:: PROVIDED MATERIAL ::
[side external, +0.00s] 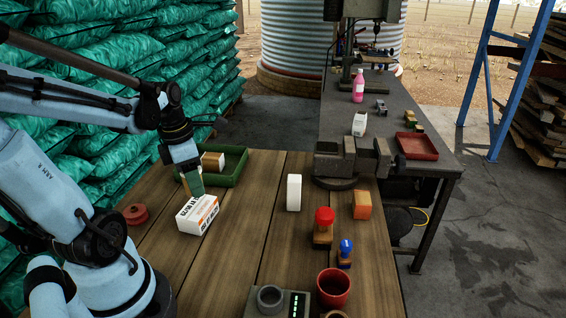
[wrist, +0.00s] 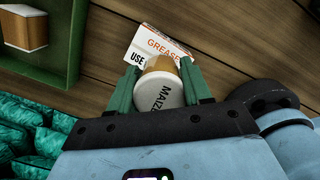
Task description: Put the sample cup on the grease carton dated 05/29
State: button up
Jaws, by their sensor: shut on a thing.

:: WORK REQUIRED ::
Return each line from the material above exactly, but not the pictures.

:: RIGHT ANSWER ::
[side external, +0.00s] 
[wrist, +0.00s] 
Task description: Put the sample cup on the grease carton dated 05/29
State: button up
Jaws, by their sensor: shut on a thing.

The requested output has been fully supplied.